The material below holds a span beginning at the line with "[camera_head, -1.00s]" and ending at the line with "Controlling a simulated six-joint". Quote that span exactly, both ends included, and only that span.

• Stored data:
########

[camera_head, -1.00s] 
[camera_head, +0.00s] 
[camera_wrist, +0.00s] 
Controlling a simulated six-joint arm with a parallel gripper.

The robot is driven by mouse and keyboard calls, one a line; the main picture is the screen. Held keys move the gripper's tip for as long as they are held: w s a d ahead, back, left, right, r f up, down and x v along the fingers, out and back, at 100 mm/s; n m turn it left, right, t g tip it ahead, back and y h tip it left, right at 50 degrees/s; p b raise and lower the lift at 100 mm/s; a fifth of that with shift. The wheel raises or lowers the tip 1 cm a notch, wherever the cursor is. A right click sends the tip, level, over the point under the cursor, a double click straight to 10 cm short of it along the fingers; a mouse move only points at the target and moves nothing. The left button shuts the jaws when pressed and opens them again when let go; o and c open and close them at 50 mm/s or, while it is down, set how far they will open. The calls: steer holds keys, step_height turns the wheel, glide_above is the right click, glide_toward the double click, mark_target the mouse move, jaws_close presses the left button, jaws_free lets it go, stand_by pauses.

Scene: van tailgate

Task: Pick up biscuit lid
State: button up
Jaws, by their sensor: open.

########

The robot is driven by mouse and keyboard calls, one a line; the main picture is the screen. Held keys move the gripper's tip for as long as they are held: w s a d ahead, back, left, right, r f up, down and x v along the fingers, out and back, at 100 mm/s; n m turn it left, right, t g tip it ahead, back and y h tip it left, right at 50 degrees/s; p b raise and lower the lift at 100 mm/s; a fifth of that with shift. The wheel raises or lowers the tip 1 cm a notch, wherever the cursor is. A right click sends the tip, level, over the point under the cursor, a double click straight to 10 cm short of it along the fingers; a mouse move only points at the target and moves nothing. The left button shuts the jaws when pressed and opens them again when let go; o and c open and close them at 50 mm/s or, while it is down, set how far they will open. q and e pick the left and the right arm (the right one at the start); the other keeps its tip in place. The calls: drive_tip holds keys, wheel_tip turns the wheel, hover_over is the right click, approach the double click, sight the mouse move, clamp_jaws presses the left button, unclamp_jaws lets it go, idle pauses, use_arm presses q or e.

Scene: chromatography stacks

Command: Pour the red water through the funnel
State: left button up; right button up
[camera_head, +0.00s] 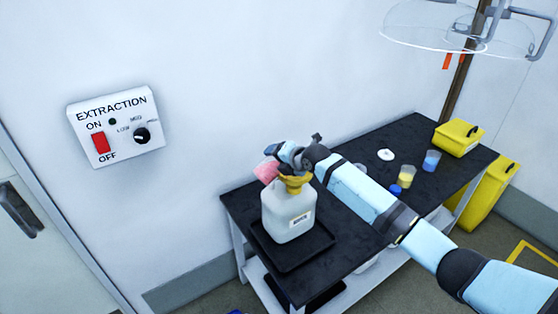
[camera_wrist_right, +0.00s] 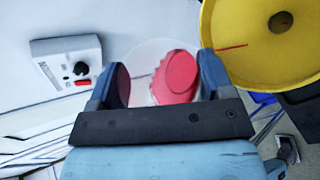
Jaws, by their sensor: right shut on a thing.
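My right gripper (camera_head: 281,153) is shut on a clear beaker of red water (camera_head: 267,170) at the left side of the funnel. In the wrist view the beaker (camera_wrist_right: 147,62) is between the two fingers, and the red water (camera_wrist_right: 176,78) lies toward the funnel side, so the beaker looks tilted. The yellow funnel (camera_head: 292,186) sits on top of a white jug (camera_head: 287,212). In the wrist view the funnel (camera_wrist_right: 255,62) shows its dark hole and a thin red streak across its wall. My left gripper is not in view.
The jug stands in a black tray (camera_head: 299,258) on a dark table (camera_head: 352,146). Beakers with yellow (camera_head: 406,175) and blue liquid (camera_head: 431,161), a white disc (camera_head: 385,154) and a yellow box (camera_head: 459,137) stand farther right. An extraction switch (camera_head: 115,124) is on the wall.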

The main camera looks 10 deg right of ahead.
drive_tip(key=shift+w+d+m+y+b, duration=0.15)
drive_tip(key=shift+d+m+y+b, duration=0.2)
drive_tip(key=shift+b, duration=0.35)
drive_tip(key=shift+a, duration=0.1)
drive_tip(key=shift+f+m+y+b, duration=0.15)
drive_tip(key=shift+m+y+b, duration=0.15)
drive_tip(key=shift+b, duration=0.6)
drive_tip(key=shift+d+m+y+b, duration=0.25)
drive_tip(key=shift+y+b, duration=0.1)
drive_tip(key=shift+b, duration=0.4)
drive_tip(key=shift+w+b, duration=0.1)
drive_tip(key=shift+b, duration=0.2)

########

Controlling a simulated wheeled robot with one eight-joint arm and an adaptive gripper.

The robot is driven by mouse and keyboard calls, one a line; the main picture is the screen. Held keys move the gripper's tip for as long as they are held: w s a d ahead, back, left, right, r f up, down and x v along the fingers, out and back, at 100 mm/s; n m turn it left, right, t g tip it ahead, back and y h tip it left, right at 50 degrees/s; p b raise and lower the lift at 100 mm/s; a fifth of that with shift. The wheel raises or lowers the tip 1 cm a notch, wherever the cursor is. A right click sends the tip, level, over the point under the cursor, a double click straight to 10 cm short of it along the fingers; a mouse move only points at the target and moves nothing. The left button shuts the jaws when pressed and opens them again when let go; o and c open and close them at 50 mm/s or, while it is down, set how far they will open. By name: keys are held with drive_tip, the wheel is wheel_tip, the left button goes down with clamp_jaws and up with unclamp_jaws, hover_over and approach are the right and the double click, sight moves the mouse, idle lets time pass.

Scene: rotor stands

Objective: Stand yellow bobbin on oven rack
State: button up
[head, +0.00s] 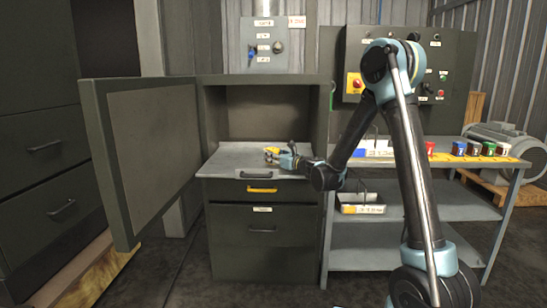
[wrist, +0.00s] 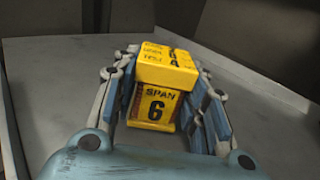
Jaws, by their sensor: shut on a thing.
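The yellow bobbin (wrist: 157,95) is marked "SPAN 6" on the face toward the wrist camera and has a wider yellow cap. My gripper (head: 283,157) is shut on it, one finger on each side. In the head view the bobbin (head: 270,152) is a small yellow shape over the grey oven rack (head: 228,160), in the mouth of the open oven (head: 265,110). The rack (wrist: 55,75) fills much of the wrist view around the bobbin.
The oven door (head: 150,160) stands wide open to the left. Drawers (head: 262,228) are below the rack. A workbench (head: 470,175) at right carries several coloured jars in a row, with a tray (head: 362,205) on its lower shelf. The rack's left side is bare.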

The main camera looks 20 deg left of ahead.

########

• Correct answer:
[camera_head, -1.00s] 
[camera_head, +0.00s] 
[camera_wrist, +0.00s] 
Controlling a simulated six-joint arm with a parallel gripper.

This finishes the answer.